To help them achieve this shift, Annica and Marie turned to London-based designers Nipa Doshi and her husband, Jonathan Levien. Initially, Doshi and Levien acted as external eyes during the development of Bolon by You, helping the company’s own design team “with the use of color and selecting which patterns to take forward,” Levien says. But soon they were involved in every aspect of bringing the collection together, suggesting its name, designing the physical and digital tools that help architects and designers navigate its possibilities, art directing the photography for the catalogue, and creating showcases in Stockholm and Milan.

Bolon now has a total of seven jacquard looms in its facility in Sweden that make complex patterns and speedy production—both essential to the new collection—possible.


Levien remembers the moment when the samples of the new collection arrived at his studio. “We had these rolls in our hands, and our first reaction was to start picking up other materials to see what goes with them,” he says. “We reached for wood, metal, ceramic, and marble and very quickly realized that the flooring really comes into its own when it is combined with other architectural materials. That really became the core of our concept.”

The settings Doshi and Levien created for the catalogue use a wide range of these combinations to hint at the openness and versatility of the collection—by turns moody and bright, sumptuous and spare. “We wanted to communicate how the product can fit with very contrasting architectural styles,” Levien says. “Out of that, ‘A floor for every space’ came to us, which is one of the taglines that Bolon is using now.”

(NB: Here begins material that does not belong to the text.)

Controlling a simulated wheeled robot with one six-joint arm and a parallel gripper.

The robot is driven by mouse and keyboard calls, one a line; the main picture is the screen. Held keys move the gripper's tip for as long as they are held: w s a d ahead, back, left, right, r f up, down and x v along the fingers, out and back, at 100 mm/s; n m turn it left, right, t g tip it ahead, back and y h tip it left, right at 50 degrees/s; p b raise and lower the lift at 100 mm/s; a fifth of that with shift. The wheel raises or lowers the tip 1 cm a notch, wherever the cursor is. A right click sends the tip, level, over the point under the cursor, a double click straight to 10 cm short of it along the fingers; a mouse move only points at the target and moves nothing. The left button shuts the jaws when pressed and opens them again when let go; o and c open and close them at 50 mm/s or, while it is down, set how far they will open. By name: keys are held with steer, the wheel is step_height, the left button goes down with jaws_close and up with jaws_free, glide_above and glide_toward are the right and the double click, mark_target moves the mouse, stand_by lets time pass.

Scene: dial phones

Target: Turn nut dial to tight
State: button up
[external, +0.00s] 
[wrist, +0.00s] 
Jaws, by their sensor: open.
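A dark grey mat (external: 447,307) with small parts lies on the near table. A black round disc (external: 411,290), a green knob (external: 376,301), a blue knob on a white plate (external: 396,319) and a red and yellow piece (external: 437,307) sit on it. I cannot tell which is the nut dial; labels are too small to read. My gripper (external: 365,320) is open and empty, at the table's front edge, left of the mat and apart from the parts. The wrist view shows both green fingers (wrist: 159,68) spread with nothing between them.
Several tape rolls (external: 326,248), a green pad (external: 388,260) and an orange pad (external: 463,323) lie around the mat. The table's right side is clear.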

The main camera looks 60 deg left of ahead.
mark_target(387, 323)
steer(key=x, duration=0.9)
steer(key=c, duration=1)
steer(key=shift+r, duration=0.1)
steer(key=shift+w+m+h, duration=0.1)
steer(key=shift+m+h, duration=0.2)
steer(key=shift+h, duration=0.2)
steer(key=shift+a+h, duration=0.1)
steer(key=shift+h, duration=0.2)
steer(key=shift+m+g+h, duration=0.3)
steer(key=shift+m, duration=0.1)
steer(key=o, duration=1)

The company has staked a great deal on the ideas of customization and variation. Online, the Bolon by You application followed the release of the Bolon Studio Design Tool, both digital aids to help designers make the most of new offerings. At the factory in Ulricehamn, the Eklunds inaugurated a vast new 15,500-square-foot facility in conjunction with the launch of Bolon by You. Soon after the company’s global partners and sales teams gathered to preview the new materials in the cavernous space in March, the engineers took it over to begin the process of installing four new jacquard looms. “They have to be warmed up,” Annica says, “ahead of next year’s orders.”

Each pattern that designers choose while customizing their order has its own repeat size; 4.26 feet for Grid (shown with the Capo armchair from Cappellini) and 6.23 feet for Lace (below).

The patterns are designed such that it does not matter if they are misaligned during installation.